Friday, June 1, 2012

Learning to Drive


Right after my sophomore year of high school, I did my only summer class and my only class at a public high school. Every morning for about a month, I would ride my bike to a high school about four or five miles away. We had a class, did a simulation car (this is in 1983 so it’s not anything near what is being done today), and did practice driving on a practice course. The last week of the course we took our newly learned skills on to the road. I found out I had a natural lead foot. I wasn’t the normal timid new driver and kept speeding up instead of backing off the accelerator.
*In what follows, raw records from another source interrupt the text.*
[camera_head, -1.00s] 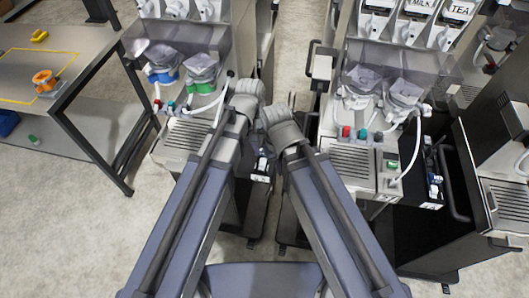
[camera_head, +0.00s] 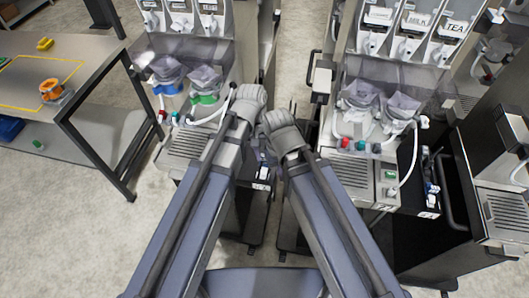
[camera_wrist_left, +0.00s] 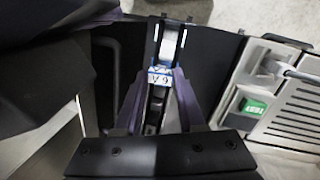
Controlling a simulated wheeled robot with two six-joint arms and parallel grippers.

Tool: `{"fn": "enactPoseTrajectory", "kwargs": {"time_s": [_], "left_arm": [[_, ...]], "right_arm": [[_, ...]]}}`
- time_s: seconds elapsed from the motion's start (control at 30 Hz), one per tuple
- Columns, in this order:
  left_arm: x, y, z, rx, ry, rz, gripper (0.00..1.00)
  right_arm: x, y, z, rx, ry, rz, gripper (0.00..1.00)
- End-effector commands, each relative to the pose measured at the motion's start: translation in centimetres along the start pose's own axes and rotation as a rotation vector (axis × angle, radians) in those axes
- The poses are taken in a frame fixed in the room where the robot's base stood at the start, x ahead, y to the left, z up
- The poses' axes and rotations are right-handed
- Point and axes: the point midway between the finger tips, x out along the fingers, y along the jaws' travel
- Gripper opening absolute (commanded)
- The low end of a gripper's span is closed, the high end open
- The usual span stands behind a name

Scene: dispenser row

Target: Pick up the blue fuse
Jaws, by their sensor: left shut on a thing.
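Dispensers with grey bags and hoses (camera_head: 205,76) stand left and right (camera_head: 360,95) of my arms. An open dark compartment (camera_head: 455,190) is at the right. A metal table (camera_head: 100,60) with an orange object (camera_head: 50,87) is at the left.

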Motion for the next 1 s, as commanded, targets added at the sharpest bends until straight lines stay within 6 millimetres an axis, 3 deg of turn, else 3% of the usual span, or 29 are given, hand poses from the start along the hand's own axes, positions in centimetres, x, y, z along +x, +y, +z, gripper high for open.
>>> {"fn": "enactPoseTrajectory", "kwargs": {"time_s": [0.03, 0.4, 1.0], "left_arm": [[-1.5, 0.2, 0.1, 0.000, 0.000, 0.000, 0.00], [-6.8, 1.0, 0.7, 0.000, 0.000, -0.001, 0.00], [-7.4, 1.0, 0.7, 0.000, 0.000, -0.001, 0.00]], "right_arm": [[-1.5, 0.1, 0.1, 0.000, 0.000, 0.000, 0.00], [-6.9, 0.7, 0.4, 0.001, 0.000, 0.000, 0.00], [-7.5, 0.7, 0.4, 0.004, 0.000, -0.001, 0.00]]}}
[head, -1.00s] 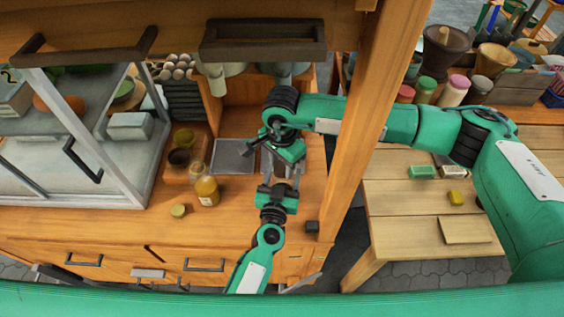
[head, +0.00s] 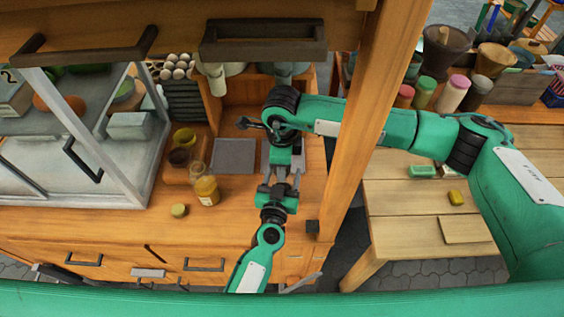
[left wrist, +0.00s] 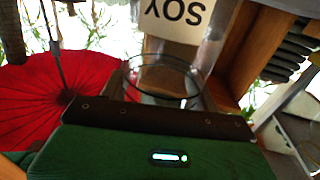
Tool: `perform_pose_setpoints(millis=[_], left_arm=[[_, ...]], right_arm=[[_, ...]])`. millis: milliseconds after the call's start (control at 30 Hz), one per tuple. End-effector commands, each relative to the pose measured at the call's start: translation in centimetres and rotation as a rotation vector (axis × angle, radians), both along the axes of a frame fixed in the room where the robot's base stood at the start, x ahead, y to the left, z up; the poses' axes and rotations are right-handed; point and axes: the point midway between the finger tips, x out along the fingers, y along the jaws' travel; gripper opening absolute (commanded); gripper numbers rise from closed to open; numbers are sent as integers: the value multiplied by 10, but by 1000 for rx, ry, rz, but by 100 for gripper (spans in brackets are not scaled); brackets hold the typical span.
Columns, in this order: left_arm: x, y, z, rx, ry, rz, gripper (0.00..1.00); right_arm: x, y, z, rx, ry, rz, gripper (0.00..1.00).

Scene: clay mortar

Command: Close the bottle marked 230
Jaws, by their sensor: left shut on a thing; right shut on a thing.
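A small bottle with yellow-brown contents (head: 207,190) stands upright on the counter; its mark is too small to read. A round olive-yellow cap (head: 179,210) lies in front of it, apart. My left gripper (head: 280,184) reaches up from below, right of the bottle, its jaws shut on something I cannot make out. My right gripper (head: 285,155) comes in from the right and meets it, also shut on something hidden. The left wrist view shows a clear glass vessel (left wrist: 165,75) and an upside-down label reading SOY (left wrist: 175,15); I cannot tell whether it is held.
A grey square plate (head: 234,156) lies behind the bottle. A glass-sided cabinet (head: 75,165) fills the left. A wooden post (head: 365,110) rises at right. The counter front by the cap is clear.

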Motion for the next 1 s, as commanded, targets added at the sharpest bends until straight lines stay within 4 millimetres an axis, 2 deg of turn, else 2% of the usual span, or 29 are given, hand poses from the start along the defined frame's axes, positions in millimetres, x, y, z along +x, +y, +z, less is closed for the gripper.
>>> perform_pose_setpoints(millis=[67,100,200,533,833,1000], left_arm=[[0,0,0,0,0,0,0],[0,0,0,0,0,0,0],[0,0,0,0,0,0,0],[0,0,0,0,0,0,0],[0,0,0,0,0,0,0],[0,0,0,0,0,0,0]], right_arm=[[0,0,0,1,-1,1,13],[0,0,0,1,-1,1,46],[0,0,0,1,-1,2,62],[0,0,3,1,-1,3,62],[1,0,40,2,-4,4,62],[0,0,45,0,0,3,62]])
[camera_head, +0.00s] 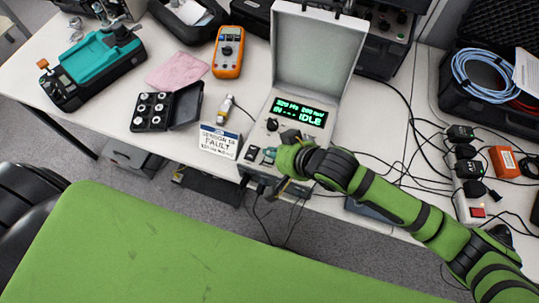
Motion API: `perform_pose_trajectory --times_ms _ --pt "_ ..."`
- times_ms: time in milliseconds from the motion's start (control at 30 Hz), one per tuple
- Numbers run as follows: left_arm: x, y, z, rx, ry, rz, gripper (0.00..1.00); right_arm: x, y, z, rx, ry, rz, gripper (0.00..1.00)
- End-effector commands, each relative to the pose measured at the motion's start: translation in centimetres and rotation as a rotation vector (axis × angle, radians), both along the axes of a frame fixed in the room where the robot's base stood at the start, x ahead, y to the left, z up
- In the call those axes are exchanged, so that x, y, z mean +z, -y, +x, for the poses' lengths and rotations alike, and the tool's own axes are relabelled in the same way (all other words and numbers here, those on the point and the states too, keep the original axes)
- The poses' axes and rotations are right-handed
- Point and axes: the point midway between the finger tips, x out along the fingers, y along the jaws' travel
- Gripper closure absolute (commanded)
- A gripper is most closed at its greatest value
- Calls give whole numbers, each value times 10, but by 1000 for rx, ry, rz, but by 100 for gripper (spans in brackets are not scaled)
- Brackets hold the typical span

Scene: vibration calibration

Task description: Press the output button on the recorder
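The recorder (284,118) is a grey case on the white table with its lid (318,50) raised at the back. Its display (299,112) shows green text, including "320 Hz 200 mV" and "IDLE". A dark knob (272,125) and small controls (252,152) show at the left of its panel. My right gripper (284,150) is at the front of the panel, reached by the green arm from the right. It covers the lower right of the panel. I cannot tell whether its fingers are open or touch a button. My left gripper is not in view.
A white "FAULT" sign (219,141) stands left of the recorder. Beyond it are a black case (152,111), an orange multimeter (228,52) and a teal device (101,60). Cables and a power strip (466,180) lie on the right.

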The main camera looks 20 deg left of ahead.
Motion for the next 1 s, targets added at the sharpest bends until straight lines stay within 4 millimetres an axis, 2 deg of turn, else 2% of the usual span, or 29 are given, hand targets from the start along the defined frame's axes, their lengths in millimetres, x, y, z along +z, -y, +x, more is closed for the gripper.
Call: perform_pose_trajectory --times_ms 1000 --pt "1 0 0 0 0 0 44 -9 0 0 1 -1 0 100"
A friend of my parents offered to let me use her small car to take my driver’s test so that I had less trouble with parallel parking. I passed my test but had no vehicle. My dad had told me that I would not be driving his car. So, a couple weeks after I had my driver’s license, I was surprised when my dad offered to teach me to drive a stick-shift with our family’s VW van. At first I blew him off because I thought he was kidding but he asked me again a couple days later. I said sure. He says we’ll do it at 7am on Saturday. I was like, “what?” and he says, “do you want to learn or what?” Well, I did and so for two Saturday’s in a row, we went down to a huge parking lot close to our home and then we’d go around the block and I learned how to drive a car with a manual transmission. Later I had to learn how to shift without a clutch because our van used to break clutch cables all the time.

Like most kids, I was proud that I could drive and would do it any chance I got. At church, I would go out to the car long before we were ready to go home and sit in the driver’s seat so that other people would know that I could drive. 

It was another year before I bought my own vehicle.